De Ginebra a Rupununi

El 16 de diciembre de 2016, transitando de las manos de Ban Ki-moon a las de António Guterres, la Secretaría General de la Organización de las Naciones Unidas (ONU) fijó el plazo perentorio de un año para remitir el conflicto territorial a la Corte Internacional de Justicia (CIJ),  de no alcanzar Venezuela y Guyana una negociación exitosa en el marco del Acuerdo de Ginebra.  Poco tiempo después, Guterres nombra a D.H. Nylander, con experiencia en el conflicto colombiano,  como su representante personal con un “reforzado mandato de mediación”, cuyo desempeño no es exactamente al del consabido Buen Oficiante.

Demasiado poco o nada, excepto el ocupante de Miraflores, los venezolanos sabemos de las efectivas diligencias de tan alta representación respecto al Esequibo, además, oficial y públicamente reunido en varias ocasiones con la oposición guyanesa, como no la ha  hecho debidamente con la venezolana.  Expectantes, esperamos el vencimiento del plazo, aunque lo más sensato, incluso, para Georgetown, es el de perfilar las mejores posibilidades que todavía ofrece el camino abierto en la capital suiza por 1966.

Nada más oportuno que traer a colación el magnífico título de Guillermo Guzmán Mirabal, sustentado en una pormenorizada investigación y sugestiva interpretación de los archivos del otrora canciller Ignacio Iribarren Borges: “Del Acuerdo de Ginebra a la rebelión del Rupununi.

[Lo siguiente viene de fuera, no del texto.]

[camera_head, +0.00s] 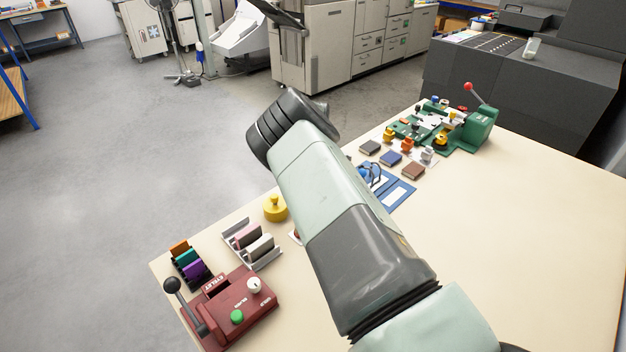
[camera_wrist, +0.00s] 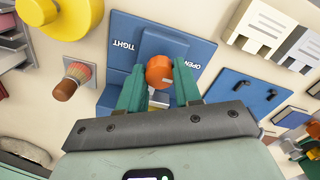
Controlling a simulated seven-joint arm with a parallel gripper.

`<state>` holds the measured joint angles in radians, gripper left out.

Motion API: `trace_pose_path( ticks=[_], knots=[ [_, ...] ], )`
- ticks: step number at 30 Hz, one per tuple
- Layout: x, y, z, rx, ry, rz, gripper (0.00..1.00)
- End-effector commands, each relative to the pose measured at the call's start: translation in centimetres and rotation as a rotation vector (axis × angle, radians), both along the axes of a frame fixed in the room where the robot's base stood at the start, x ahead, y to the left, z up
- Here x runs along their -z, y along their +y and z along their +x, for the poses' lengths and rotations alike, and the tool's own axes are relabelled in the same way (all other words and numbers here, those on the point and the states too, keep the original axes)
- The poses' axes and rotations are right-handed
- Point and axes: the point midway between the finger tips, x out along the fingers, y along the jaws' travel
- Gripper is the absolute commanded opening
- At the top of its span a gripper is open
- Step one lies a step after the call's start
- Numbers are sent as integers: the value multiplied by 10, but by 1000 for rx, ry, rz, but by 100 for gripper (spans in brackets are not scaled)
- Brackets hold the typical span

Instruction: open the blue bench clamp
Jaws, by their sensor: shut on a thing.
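In the wrist view the blue bench clamp (camera_wrist: 150,42) lies on the pale table, with the words TIGHT and OPEN on its top. An orange rounded knob (camera_wrist: 158,71) stands out from it, between the two words in the picture. My gripper (camera_wrist: 160,82) has its two green fingers on either side of this knob and is shut on it. The fingers and the gripper body hide the near part of the clamp. In the head view my own arm covers my gripper and I cannot make out the clamp.
In the wrist view a brush (camera_wrist: 72,80) stands left of the clamp and a yellow object (camera_wrist: 65,15) lies beyond it. A blue plate (camera_wrist: 246,93) with two pins lies right. In the head view a red eyelet press (camera_head: 235,308) stands front left. The table's right side is clear.

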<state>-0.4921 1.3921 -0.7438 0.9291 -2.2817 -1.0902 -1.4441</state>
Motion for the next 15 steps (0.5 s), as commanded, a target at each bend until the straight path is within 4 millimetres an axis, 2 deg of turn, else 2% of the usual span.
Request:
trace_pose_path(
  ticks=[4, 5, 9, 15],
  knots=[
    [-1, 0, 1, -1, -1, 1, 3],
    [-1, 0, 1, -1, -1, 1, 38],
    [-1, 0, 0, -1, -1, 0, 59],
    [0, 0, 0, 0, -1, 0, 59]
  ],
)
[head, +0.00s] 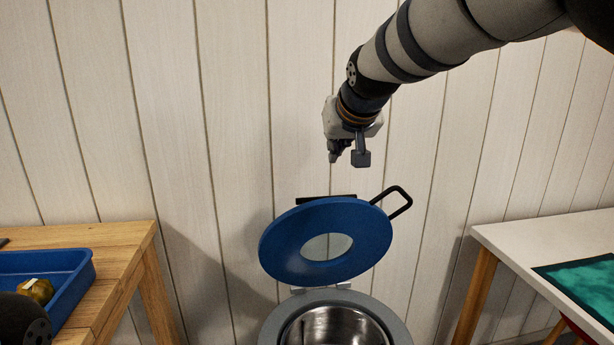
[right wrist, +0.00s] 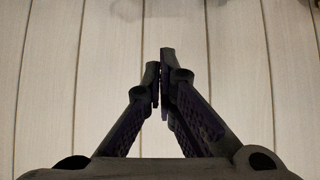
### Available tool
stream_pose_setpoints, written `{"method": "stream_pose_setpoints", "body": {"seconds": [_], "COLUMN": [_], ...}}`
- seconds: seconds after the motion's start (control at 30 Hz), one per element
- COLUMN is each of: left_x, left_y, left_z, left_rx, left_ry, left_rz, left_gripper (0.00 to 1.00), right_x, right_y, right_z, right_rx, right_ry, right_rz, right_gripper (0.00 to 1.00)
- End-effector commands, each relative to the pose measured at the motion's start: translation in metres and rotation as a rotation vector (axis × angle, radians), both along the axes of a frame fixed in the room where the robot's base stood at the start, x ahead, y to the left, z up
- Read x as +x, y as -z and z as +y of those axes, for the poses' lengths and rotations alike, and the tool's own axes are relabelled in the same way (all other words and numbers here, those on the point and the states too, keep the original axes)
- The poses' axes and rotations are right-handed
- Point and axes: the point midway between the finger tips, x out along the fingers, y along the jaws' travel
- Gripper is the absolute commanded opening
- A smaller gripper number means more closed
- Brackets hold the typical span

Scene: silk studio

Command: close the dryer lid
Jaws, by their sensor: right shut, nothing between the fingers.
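The dryer lid (head: 281,249) is a round blue disc with a pale, glassy centre and a black loop handle (head: 401,203) at its right edge. It stands raised and tilted over the open dryer drum (head: 335,328), whose metal inside shows at the bottom of the head view. My right gripper (head: 334,158) is above the lid, in front of the wall, apart from lid and handle. In the right wrist view its fingers (right wrist: 160,75) are shut together and empty, with only wall planks beyond. My left gripper is not in view.
A wooden table (head: 115,240) with a blue tray (head: 75,260) holding a roundish brown-green item (head: 37,291) stands at left. A white table (head: 510,240) with a teal sheet (head: 585,280) stands at right. The plank wall is close behind the dryer.

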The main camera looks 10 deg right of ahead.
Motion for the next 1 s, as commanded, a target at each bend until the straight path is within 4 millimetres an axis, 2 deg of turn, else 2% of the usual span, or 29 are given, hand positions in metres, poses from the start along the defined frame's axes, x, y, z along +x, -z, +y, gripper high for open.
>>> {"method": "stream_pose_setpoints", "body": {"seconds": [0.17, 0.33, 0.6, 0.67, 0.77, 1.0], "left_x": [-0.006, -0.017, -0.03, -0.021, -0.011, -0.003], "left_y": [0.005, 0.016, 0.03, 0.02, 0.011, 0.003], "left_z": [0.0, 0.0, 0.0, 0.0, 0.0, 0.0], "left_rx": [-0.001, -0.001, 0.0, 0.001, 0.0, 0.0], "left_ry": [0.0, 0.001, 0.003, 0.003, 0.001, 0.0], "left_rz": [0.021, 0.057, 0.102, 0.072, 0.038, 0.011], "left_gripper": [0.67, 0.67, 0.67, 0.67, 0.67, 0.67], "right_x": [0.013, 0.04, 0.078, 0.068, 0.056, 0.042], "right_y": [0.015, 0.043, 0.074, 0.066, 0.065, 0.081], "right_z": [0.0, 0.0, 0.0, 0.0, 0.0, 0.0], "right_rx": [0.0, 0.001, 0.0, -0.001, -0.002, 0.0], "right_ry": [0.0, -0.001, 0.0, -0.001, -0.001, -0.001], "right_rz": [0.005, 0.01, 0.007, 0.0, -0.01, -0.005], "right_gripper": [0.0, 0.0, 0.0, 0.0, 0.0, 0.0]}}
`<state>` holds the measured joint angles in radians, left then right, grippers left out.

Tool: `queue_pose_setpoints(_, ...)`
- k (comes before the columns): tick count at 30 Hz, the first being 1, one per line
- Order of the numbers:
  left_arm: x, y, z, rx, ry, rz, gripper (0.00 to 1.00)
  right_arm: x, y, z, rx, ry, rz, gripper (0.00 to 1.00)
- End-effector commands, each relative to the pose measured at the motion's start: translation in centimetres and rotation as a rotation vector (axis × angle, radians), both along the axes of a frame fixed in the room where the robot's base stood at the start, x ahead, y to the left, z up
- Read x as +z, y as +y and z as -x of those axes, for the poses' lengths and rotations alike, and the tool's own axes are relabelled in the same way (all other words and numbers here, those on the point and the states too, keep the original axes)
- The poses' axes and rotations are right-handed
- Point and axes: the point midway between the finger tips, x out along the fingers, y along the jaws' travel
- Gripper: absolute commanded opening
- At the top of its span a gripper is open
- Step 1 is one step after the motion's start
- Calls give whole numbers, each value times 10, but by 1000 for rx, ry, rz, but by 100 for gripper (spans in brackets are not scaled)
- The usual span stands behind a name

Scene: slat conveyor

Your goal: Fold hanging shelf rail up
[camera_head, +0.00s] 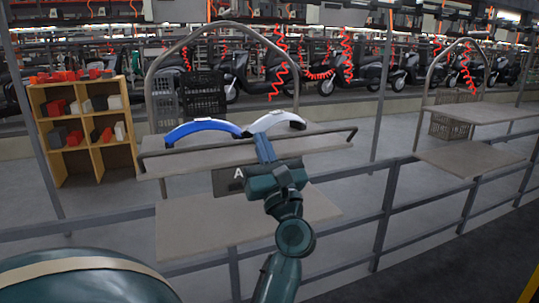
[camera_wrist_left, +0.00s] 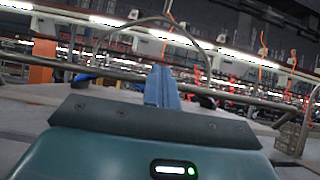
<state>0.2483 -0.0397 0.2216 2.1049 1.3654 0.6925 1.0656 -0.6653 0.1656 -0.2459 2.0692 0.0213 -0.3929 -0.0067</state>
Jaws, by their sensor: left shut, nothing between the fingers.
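The shelf rail (camera_head: 205,149) is a long dark bar with bent ends. In the head view it runs across the upper grey shelf (camera_head: 322,144), level with or a little above the board. My left gripper (camera_head: 262,140) reaches in from below, its blue fingers shut and empty. The fingers overlap the middle of the rail in the picture; I cannot tell whether they touch it. In the left wrist view, the shut fingers (camera_wrist_left: 162,85) point up and away, and a bar (camera_wrist_left: 75,66) passes behind them. My right gripper is not in view.
A blue curved part (camera_head: 200,127) and a white curved part (camera_head: 275,121) lie on the shelf behind the gripper. A sign marked A (camera_head: 236,180) hangs below. A lower shelf (camera_head: 190,222) and a railing (camera_head: 387,200) stand nearby. A wooden rack (camera_head: 88,128) is left.

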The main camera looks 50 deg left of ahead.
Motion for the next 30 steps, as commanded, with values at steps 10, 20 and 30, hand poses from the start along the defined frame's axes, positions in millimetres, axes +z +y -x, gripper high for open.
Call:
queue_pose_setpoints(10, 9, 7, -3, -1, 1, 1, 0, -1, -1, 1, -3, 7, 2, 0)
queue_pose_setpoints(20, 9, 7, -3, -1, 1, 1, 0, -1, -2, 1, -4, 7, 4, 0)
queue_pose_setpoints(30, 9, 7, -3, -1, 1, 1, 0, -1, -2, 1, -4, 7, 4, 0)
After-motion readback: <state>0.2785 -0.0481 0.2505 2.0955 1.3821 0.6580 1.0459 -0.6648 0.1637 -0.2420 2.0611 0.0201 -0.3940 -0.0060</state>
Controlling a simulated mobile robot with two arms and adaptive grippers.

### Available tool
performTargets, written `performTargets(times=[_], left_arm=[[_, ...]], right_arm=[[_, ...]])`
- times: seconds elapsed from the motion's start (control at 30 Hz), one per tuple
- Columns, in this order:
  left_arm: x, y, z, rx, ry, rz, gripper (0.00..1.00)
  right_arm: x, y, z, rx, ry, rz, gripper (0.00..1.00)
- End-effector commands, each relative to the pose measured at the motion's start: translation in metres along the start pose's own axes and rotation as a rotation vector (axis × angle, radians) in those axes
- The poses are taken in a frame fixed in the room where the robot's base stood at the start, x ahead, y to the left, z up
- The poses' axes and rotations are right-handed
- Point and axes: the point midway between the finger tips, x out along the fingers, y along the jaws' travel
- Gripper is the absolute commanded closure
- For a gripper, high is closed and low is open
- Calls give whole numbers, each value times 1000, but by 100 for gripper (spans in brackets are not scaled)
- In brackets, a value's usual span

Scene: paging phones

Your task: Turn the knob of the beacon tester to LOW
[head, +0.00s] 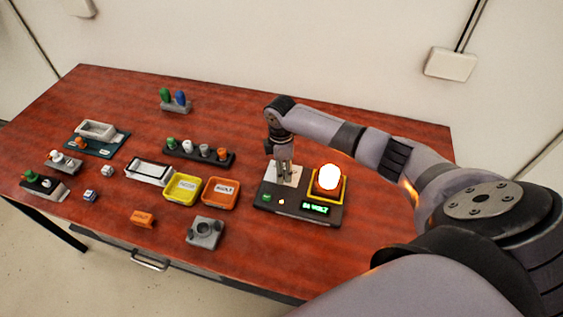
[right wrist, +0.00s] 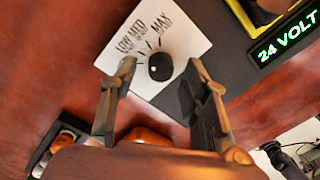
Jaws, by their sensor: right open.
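The beacon tester (head: 322,220) has a dark base near the table's right side, with a brightly glowing lamp (head: 328,178) in a yellow frame and a green-lit display. Its white dial plate shows LOW, MED and MAX in the right wrist view (right wrist: 183,40). The round black knob (right wrist: 160,66) sits on this plate; I cannot tell its exact setting. My right gripper (head: 284,174) points down over the plate. In the right wrist view its open fingers stand apart on either side of the knob, not visibly touching it. My left gripper is not in view.
Left of the tester stand an orange tray (head: 207,203), a yellow tray (head: 168,194) and a grey block (head: 205,231). A dark rack with several coloured pieces (head: 199,156) is behind the trays. The red tabletop (head: 240,120) is clear behind the tester.

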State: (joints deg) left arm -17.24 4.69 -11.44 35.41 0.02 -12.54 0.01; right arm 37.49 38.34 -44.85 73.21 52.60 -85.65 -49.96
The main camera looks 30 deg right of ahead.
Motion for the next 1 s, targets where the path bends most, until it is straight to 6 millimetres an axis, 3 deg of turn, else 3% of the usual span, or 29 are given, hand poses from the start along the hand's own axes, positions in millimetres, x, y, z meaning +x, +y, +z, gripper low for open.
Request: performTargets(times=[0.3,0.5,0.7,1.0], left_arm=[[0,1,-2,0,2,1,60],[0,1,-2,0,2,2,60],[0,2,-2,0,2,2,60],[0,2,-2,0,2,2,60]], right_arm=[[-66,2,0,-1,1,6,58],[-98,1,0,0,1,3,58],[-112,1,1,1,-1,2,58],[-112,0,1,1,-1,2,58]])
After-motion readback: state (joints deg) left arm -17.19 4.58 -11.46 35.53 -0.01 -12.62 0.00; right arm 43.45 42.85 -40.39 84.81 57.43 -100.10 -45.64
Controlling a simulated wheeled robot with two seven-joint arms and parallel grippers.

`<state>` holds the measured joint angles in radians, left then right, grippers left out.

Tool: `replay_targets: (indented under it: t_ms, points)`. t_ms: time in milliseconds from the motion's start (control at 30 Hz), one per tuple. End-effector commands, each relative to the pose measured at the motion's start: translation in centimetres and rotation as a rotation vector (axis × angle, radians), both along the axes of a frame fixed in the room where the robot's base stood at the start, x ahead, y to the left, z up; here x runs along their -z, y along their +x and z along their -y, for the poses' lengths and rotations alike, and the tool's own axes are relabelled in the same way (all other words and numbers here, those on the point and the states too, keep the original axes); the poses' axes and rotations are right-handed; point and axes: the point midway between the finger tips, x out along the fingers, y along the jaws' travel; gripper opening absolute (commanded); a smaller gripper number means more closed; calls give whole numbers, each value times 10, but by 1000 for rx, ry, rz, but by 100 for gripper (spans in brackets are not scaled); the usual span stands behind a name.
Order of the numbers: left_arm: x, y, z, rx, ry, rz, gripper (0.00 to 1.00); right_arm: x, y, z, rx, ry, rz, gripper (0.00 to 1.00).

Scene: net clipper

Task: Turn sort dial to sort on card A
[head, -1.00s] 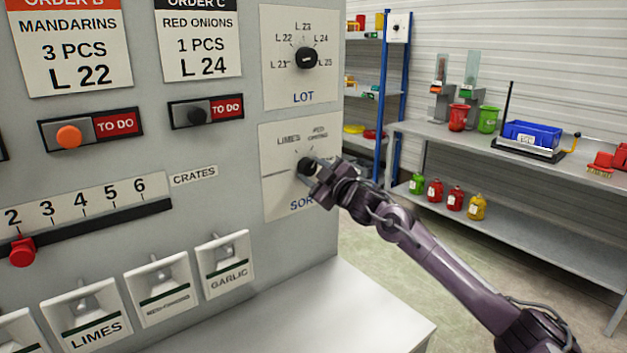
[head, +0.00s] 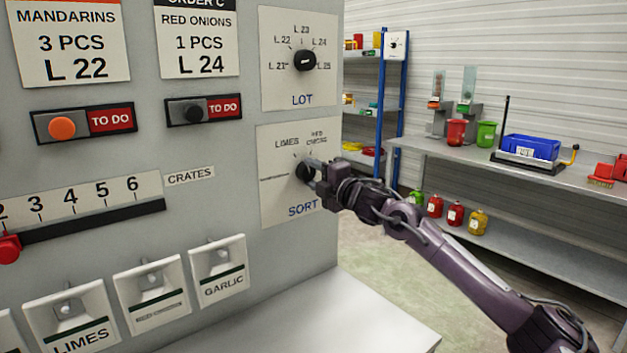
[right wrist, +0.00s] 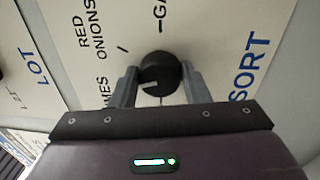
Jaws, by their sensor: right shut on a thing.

Tres años del proceso de la Guayana Esequiba (1966-1969)” [Academia Nacional  de la Historia, Caracas, 2016].  La extraordinaria edición de tan atractivo diseño de portada, nos conduce a la preparación y consumación del levantamiento acaecido en el vecino país oriental que comprometió también la atención y los esfuerzos del nuestro, no  sin relacionar lo que constituyó toda una Política de Estado, ciertamente sacrificada en el presente siglo, entendido el ámbito exterior como un asunto de exclusiva y arbitraria competencia presidencial.

A la decidida sistematización de los hechos, contextualizadas las más variadas vicisitudes reportadas por una reclamación persistente, legítima e histórica, se une una claridad conceptual que, en cierta clave de literatura de suspenso, nos remite exitosamente a un importante y grave proceso para la toma de decisiones. Por lo pronto, más allá del específico o concreto asunto tratado, nos impone, por una parte, del cuidadoso, quirúrgico y sobrio proceso que caracterizaba toda decisión de Estado y, por consiguiente, la innegable vocación de estadistas de muchos de los que lo concursaban y, por sus aportes directos indirectos a la discusión, daban también  testimonio desde la oposición, en evidente contraste con el presente; y, por otra, ejemplificando la buena praxis académica, subraya no sólo la importancia del hallazgo de una documentación inédita, sino la del adecuado y profesional tratamiento que merece.

Cumplido el periplo entre el Acuerdo de Ginebra y la rebelión del Rupununi, seguramente quedaron en el tintero del investigador otras inquietudes relacionadas que ojalá podamos conocer más adelante. El aporte de Guzmán Mirabal, por cierto de una modestia personal que agradecemos, contrastante con la inútil estridencia de aquellos que trillan viciosamente el mismo sendero, demuestra que la sociedad civil, por sus académicos y activistas sensibilizados por el tema esequibano, es – necesario reconocerlo –  la que lo mantiene en pie,  frente al liderazgo político confundido en el tablero de las realidades que lo sofocan. Acotemos, por ello, el silencio generalizado ante el plazo que vencerá el 16 de diciembre de 2017, que habla más de la perplejidad que de la prudencia, del extravío que de la conducción, de la enfermiza inmediatez que de la weberiana ética de la responsabilidad.